EDITORIAL: The opioid crisis is an emergency, so why aren’t we funding a solution?

From Methadone Mile to the Ivy League, the opioid crisis has made its mark on every strata of society.

Each day, well over 100 Americans are killed by opioid overdoses, with the death toll continuing to rise. And yet, for as long as this crisis has been in the news, it’s been nothing more than background noise. But this might be beginning to change.

Thursday afternoon, President Donald Trump declared the opioid crisis to be a “public health emergency.” Essentially what this announcement entails is a loosening of federal requirements on applying for grants and hiring public health officials, among other things — all intended to help pick up the pace when it comes to addressing the opioid epidemic.

Soon after Trump’s statement, Gov. Charlie Baker called the move a step in the right direction, and asked that it be accompanied by funding, something the declaration currently lacks.

It makes sense that Baker was leading this motion — Massachusetts has seen some of the worst consequences of the crisis. Fentanyl, the deadliest of all the opiates, hit Massachusetts hard last year, with nearly 4,000 cases reported. This statistic was one of the highest in the country, second only to Ohio.

Regardless, this is one of the most defendable things Trump has ever done. The opioid crisis desperately needed to be addressed, and it’s nice to see this consideration coming from the White House. However, no one was surprised to see that a grand gesture like this by the Trump administration ended up being a mostly hollow one.
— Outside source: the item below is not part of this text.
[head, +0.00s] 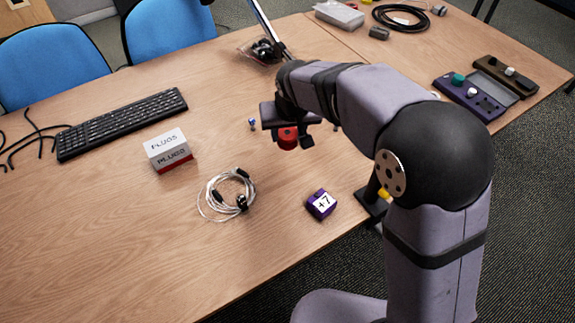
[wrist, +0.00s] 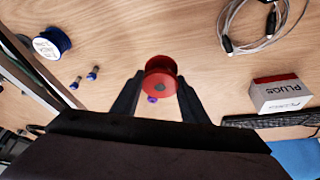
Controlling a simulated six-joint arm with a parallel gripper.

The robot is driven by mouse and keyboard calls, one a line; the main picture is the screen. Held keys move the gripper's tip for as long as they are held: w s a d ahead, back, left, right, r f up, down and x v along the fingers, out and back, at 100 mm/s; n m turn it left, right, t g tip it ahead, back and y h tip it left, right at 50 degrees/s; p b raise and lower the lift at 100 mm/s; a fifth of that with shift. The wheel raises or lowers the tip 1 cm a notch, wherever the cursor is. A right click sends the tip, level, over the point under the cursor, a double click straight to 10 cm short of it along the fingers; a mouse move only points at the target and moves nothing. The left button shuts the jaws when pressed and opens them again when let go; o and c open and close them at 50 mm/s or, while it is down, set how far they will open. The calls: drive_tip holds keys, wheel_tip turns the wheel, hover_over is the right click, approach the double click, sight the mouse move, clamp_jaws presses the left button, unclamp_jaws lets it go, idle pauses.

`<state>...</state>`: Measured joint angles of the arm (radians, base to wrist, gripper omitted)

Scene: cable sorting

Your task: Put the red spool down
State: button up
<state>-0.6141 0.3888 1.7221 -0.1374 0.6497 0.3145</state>
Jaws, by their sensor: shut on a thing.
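A red spool (head: 288,138) hangs below my gripper (head: 288,130) in the head view, over the middle of the wooden table. In the wrist view the red spool (wrist: 160,80) sits between the two dark fingers of my gripper (wrist: 160,90), which are shut on it. The spool appears to be above the table top, though the exact gap cannot be told. A small purple-blue thing shows just under the spool in the wrist view, partly hidden by it.
A white and red PLUGS box (head: 168,150), a coiled pale cable (head: 229,194), a purple +7 block (head: 321,204) and a keyboard (head: 122,122) lie on the table (head: 120,230). A blue spool (wrist: 52,43) and small blue plugs (wrist: 93,73) lie left in the wrist view.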

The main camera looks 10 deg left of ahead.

Without some serious funding, this issue won’t get the kind of solutions that it so badly needs, no matter how much we talk about it.

But there is a reason it took so long for opioids to see this kind of attention. The government officials who make our laws and policies are so far removed from the Middle America flyover states where these problems are the most dire, and from the lower-class communities where the crisis began.
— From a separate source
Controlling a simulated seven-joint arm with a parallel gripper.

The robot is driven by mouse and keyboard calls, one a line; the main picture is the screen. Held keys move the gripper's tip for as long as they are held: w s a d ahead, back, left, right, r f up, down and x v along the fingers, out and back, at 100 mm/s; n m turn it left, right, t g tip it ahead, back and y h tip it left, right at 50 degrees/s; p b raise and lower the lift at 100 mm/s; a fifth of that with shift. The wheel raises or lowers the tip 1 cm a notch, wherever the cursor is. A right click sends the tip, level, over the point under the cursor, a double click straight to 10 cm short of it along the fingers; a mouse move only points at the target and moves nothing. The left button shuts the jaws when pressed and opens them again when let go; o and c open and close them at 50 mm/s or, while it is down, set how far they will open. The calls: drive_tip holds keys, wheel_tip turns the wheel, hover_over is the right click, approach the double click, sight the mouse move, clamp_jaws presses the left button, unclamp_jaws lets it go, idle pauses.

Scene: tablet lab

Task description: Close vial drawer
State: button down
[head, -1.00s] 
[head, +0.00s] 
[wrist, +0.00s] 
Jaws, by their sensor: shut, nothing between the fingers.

However, now that opioids have expanded to become a plight of East Coast elites, we are beginning to see our leaders caring about it. People have stopped thinking of the opioid crisis as a problem only experienced by people vastly different from themselves — people who use dirty needles to shoot up heroin — and have started to see it as something that could affect their friends and neighbors — people who get these drugs with prescriptions from their doctors — something that feels like it could happen to anyone.

The opioid crisis is both of these things, and it shouldn’t have taken until the latter demographic got caught up in it all for us to pay attention. But that’s not just on Trump. We were well into the epidemic while President Barack Obama was in office, and we didn’t see much action from him either.

The solution Trump offered was clearly a surface level one, but in some ways, that’s exactly what we need. Part of the reason opioids have gotten so out of control is that people don’t know that much about them. These drugs are incredibly addictive, and they are affecting Americans on a massive scale. This is the kind of information that needs to be taught in our schools, not just something we see on the occasional billboard or TV ad, especially as the crisis continues to reach younger and younger generations.

Trump may not have given this issue funding, but he did give it attention. And sometimes that’s half the battle. It’s possible this move is too little, too late — but it’s also possible that this is the first step on the road to some real progress. We just need to make sure that this is not where the progress ends. If we can put some education and funding towards the opioid crisis, we might start seeing some change.